The given initial temperature is $\text{17 }°\text{C}$.

The specific heat of aluminium is $0.90\text{J}/\text{g}\cdot °\text{C}$.

Substitute the values of mass of the sample, final temperature, initial temperature and specific heat of aluminium in equation (1).

$\begin{array}{rll}{\text{q}}_{\text{1}}& =& \text{54}\text{.1}\text{g}\times 0.90\text{J}/\text{g}\cdot °\text{C}\left(-\text{9 °C}-\left(\text{17 °C}\right)\right)\\ & =& -\text{1}\text{.3 KJ}\end{array}$

Negative sign shows that energy is released during decrease in temperature of aluminium from $\text{17}°\text{C}$ to $-9°\text{C}$.

Therefore, amount of heat required to decrease the temperature of aluminium from $\text{17 }°\text{C}$ to $-\text{9 °C}$ is $-1.3\times {10}^3\text{ KJ}$.

The amount of energy removed to decrease the temperature of water from $\text{17 }°\text{C}$ to $\text{0 °C}$ is shown below.

The given value of mass of water $\left(\text{m}\right)$ is $\text{408 g}$.

The given value of final temperature $\left({\text{T}}_{\text{2}}\right)$ is $\text{0 °C}$.

The given value of initial temperature $\left({\text{T}}_1\right)$ is $\text{17 }°\text{C}$.

The specific heat of water is $4.18\text{J}/\text{g}\cdot °\text{C}$.

Substitute the values of mass, final temperature, initial temperature and specific heat of water in equation (1).

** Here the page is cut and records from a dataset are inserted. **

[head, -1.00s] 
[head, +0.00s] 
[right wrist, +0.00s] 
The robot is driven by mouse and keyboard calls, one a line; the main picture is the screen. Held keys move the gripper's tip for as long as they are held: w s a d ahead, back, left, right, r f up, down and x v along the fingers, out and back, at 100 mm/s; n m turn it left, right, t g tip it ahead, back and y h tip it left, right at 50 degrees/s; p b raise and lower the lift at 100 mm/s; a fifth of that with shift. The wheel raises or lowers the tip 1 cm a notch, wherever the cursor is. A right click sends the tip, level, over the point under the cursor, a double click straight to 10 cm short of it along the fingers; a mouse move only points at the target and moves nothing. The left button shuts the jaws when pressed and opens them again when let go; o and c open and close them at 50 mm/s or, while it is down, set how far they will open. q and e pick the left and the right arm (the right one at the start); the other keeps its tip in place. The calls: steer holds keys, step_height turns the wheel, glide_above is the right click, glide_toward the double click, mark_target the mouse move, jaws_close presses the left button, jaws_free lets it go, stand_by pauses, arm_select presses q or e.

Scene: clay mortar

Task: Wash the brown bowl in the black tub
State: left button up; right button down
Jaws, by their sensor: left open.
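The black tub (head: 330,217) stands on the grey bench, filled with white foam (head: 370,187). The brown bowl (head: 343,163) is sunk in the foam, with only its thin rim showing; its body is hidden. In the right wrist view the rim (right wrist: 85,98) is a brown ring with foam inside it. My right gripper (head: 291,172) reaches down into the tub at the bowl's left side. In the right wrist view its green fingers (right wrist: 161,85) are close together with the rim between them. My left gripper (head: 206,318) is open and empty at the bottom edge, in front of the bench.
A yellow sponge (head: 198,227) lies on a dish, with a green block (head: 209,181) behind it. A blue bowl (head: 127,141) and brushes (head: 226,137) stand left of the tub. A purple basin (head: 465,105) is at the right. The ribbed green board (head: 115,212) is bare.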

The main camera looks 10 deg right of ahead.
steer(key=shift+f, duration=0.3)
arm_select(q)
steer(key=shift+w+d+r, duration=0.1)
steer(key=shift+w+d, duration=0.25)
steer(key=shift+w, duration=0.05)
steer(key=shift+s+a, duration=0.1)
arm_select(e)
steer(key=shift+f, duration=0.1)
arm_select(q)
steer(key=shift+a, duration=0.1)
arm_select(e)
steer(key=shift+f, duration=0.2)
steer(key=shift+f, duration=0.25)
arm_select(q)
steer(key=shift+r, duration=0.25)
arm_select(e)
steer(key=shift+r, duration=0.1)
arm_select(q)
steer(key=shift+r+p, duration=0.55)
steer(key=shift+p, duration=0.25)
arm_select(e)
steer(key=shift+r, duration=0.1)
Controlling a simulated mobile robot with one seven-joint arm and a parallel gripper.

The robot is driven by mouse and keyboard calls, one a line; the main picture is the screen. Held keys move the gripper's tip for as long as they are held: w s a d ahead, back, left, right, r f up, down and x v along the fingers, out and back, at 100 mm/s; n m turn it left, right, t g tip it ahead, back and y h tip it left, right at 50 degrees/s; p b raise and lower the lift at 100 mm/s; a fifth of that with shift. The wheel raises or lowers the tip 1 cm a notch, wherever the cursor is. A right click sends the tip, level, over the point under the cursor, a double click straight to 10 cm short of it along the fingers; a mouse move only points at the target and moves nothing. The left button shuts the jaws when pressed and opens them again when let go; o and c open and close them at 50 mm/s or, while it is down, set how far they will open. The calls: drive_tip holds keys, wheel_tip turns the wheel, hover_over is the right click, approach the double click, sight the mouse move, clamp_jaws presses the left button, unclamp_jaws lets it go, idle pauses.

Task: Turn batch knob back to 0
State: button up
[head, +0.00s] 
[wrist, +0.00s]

$\begin{array}{rll}{\text{q}}_2& =& \text{408 g}\times \text{4}\text{.18 }\text{J}/\text{g}\times \text{°C}\left(\text{0 °C}-\left(\text{17 °C}\right)\right)\\ & =& -\text{29 KJ}\end{array}$

Therefore, amount of energy removed to decrease the temperature of cool water from $\text{17 }°\text{C}$ to $\text{0 °C}$ is $-29\times {10}^3\text{ KJ}$.

The amount of energy required for phase transformation is calculated by the formula shown below.

${\text{q}}_3=\text{m}\text{Δ}{\text{H}}_{\text{fus}}$…(2)

Where,

• $\text{Δ}{\text{H}}_{\text{fus}}$ is the heat of fusion.

The heat of fusion of water is $333\text{J}/\text{g}$.

Substitute the mass and heat of fusion in equation (2).

$\begin{array}{rll}{\text{q}}_3& =& 480\text{g}\times \left(-333\text{J}/\text{g}\right)\\ & =& -\text{136 KJ}\end{array}$

Negative sign indicates that energy is during the freezing process.

Therefore, amount of energy required for phase transformation is $-\text{136 KJ}$.

The amount of energy removed to decrease the temperature of water from $\text{0 °C}$ to $-\text{9 °C}$ is shown below.

The given value of mass of water $\left(\text{m}\right)$ is $\text{408 g}$.

The given value of final temperature $\left({\text{T}}_{\text{2}}\right)$ is $-\text{9 °C}$.

The given value of initial temperature $\left({\text{T}}_1\right)$ is $\text{0 °C}$.

The specific heat of ice is $2.06\text{J}/\text{g}\cdot °\text{C}$.

Substitute the mass, final temperature, initial temperature and specific heat of water in equation (1).

$\begin{array}{rll}{\text{q}}_4& =& \text{408 g}\times \text{2}\text{.06}\text{ J}/\text{g}\times \text{°C}\left(-\text{9 °C}-\left(\text{0 °C}\right)\right)\\ & =& -\text{8 KJ}\end{array}$

Therefore, amount of energy removed to decrease the temperature of ice from $\text{0 °C}$ to $-\text{9 °C}$ is $-\text{8 KJ}$.

The total amount of energy released is shown below.

$\begin{array}{rll}\text{q}& =& {\text{q}}_1+{\text{q}}_2+{\text{q}}_3+{\text{q}}_4\\ & =& \left(-1.3\right)+\left(-29\right)+(-\text{136})+\left(-8\right)\text{ KJ}\\ & =& -\text{174 KJ}\end{array}$

Conclusion

The amount of heat released to decrease the temperature of aluminium tray from $\text{17 °C}$ to $-\text{9 °C}$ is $-\text{1}\text{.3 KJ}$. Amount of energy released during decrease in temperature of water from $\text{17}°\text{C}$ to $0°\text{C}$ heat of fusion, and heat released when temperature is decreased from $\text{0 °C}$ to $-\text{9 °C}$ is $-1.3,-29,-\text{136 }$ and $\text{-8 KJ}$ respectively. Total heat released is $-\text{174 KJ}$.